A fact I acknowledge more than once already, despite your pretense to the contrary. I'll simply restate that I never said otherwise, until you take accountability and respond to it with integrity,

Quote:
Originally Posted by bUU View Post
I presented counter-examples
No you presented OTHER examples. None of which were counter to the examples I presented. Examples I presented while, despite your pretense to the contrary, I never indicated I thought were a complete list. I simply never said what you pretended to correct me on. I'll simply restate that I never said otherwise, until you take accountability and respond to it with integrity.

Quote:
Originally Posted by bUU View Post
I have presented benefits from organized religion, which you have doggedly refuse to acknowledge me even expressing, again seemingly as a bulwark against the categorical thinking that is your preferred narrative.

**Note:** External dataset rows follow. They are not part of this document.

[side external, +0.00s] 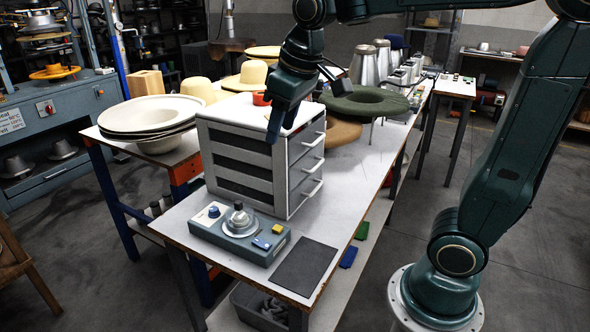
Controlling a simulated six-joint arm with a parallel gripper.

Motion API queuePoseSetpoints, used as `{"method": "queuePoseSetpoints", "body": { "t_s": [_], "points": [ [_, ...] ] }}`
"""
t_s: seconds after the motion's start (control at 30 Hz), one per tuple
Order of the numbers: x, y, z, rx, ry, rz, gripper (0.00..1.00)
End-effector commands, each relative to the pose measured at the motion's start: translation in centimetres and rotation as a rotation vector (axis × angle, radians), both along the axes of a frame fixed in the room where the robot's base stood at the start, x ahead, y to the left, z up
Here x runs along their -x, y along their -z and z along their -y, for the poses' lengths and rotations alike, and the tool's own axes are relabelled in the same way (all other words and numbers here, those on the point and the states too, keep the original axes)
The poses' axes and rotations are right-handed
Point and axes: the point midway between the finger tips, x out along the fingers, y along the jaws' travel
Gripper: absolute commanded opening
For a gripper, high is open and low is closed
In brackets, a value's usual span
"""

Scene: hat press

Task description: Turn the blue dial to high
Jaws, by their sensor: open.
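The blue dial (213,212) sits on a white plate at the left end of a grey-blue control box (216,231). The box lies on the near end of the white table. I cannot read the dial's markings or its setting at this size. My gripper (276,130) is open and points down, above and behind the control box in the picture. It overlaps the top and front of the white drawer cabinet. It is well apart from the dial. The gap between its fingers is hard to see from this side.
The white drawer cabinet (302,170) stands behind the control box. The box also carries a grey knob (239,218), a yellow button (262,243) and a blue button (277,228). A dark mat (304,267) lies to the right. Hats, including a green one (365,101), stand farther back.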

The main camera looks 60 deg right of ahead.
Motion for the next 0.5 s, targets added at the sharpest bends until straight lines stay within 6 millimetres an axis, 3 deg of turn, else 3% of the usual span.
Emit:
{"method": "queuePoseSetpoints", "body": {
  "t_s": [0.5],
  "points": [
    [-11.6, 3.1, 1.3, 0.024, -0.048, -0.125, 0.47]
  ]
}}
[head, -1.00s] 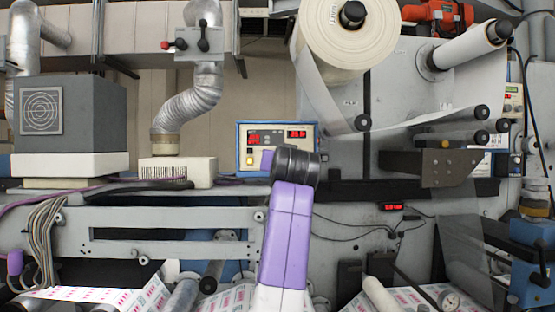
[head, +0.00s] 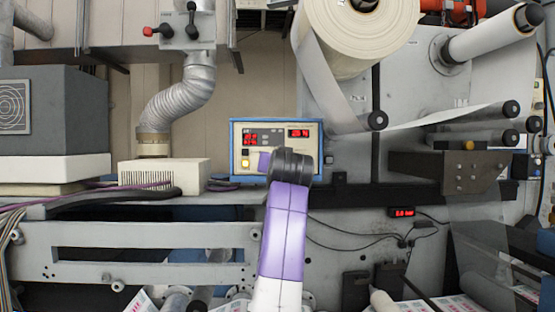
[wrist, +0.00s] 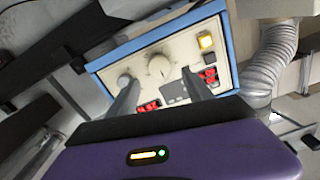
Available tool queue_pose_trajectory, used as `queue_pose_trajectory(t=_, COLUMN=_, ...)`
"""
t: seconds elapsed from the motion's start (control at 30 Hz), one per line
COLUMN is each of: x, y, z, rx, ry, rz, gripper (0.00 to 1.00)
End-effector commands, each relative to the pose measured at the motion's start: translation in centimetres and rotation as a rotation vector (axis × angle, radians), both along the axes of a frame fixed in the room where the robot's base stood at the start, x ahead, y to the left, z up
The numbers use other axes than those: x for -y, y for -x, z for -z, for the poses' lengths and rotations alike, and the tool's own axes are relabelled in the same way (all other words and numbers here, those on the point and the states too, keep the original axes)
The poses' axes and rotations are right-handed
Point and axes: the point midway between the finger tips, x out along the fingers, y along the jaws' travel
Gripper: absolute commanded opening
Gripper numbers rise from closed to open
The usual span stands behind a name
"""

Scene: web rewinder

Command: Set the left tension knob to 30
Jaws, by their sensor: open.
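The blue-framed control panel (head: 235,140) stands on the machine ledge, with red displays and a lit yellow button. In the wrist view the panel (wrist: 100,69) appears turned nearly upside down. A large pale dial knob (wrist: 158,66) is beside a smaller grey knob (wrist: 124,80); seen upright, the large one is the left of the two. Its scale is too small to read. My gripper (wrist: 160,76) is open, its two dark fingers pointing at the panel on either side of the large knob, with nothing between them. In the head view my arm hides the knobs and fingertips.
A pale vented box (head: 165,174) and a flexible metal duct (head: 180,105) are left of the panel. A large paper roll (head: 362,35) hangs above right. A dark bracket (head: 440,170) juts out at right. Cables lie along the ledge.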

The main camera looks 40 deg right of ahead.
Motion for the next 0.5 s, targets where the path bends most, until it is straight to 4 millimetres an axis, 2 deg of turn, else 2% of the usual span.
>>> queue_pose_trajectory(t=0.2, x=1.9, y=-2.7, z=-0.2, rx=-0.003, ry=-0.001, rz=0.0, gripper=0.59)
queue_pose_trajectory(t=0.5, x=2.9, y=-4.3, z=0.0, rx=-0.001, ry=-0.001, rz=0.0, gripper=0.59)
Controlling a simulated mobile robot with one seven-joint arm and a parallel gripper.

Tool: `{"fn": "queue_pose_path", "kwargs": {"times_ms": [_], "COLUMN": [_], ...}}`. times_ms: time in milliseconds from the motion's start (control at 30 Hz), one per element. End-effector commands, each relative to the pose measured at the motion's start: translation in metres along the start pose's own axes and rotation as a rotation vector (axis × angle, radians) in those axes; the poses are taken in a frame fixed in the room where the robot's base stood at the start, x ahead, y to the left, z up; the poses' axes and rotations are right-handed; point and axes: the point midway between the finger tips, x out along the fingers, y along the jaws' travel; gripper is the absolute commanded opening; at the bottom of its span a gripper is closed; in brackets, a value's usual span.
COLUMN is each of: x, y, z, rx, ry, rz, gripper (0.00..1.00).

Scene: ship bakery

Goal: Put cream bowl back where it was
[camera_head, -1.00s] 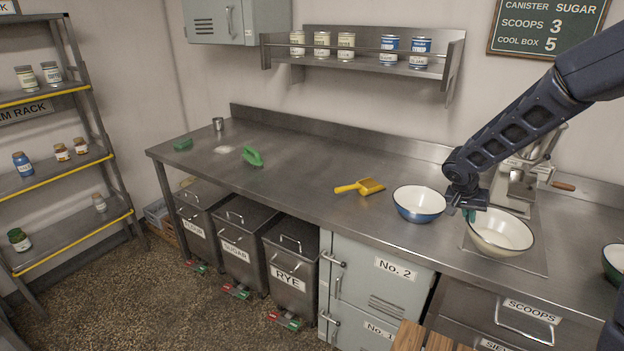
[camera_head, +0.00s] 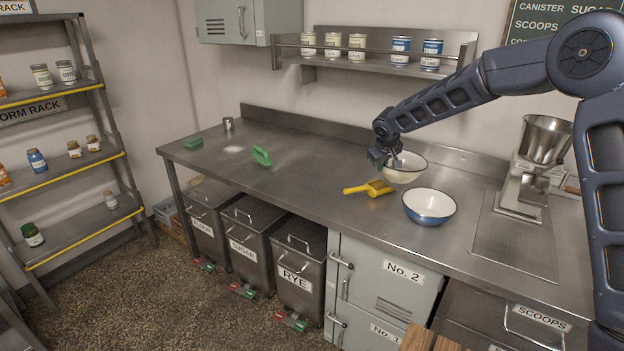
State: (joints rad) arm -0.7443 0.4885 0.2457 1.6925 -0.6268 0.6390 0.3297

Except no such benefits are being presented. And as I said before when people DO try to present benefits they present things that religion is not benefiting, but religion has merely successfully become associated with. The examples I give are morality and charity, but there are more.

Quote:
Originally Posted by bUU View Post
You aren't engaging the discussion with integrity. I am.

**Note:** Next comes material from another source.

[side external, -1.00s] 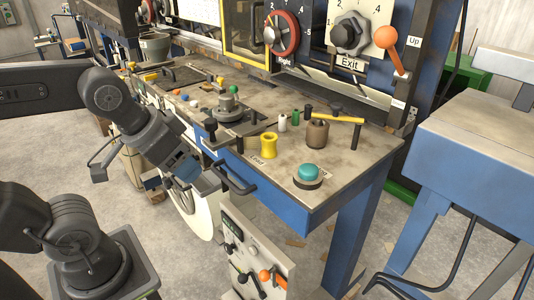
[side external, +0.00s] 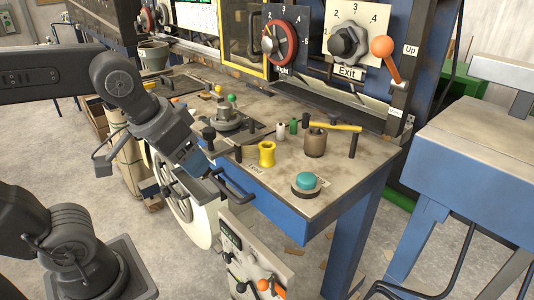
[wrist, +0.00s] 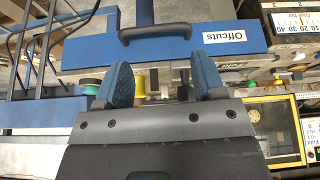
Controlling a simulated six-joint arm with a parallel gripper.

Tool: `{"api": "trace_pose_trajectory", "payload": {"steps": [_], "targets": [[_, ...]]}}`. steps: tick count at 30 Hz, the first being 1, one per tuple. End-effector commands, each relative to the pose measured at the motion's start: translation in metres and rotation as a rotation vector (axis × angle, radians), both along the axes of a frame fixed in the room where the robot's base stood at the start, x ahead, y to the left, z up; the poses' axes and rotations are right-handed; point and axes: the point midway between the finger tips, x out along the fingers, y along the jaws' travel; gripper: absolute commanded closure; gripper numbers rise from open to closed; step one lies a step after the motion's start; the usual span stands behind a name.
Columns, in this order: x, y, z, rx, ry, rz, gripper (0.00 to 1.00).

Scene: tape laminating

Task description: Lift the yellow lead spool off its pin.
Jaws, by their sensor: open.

Except I am, it is you who are not, by pretending I said things I never did and then doggedly refusing to correct yourself when you are corrected on it. But I will continue to correct you on it until you take accountability and respond to it with integrity. That's all there is to say. I'm sure you'll spew another set of vacantly nonsensical comments about the comments, as a means of deflecting attention away from acknowledging your misrepresentations. But that is you, not me.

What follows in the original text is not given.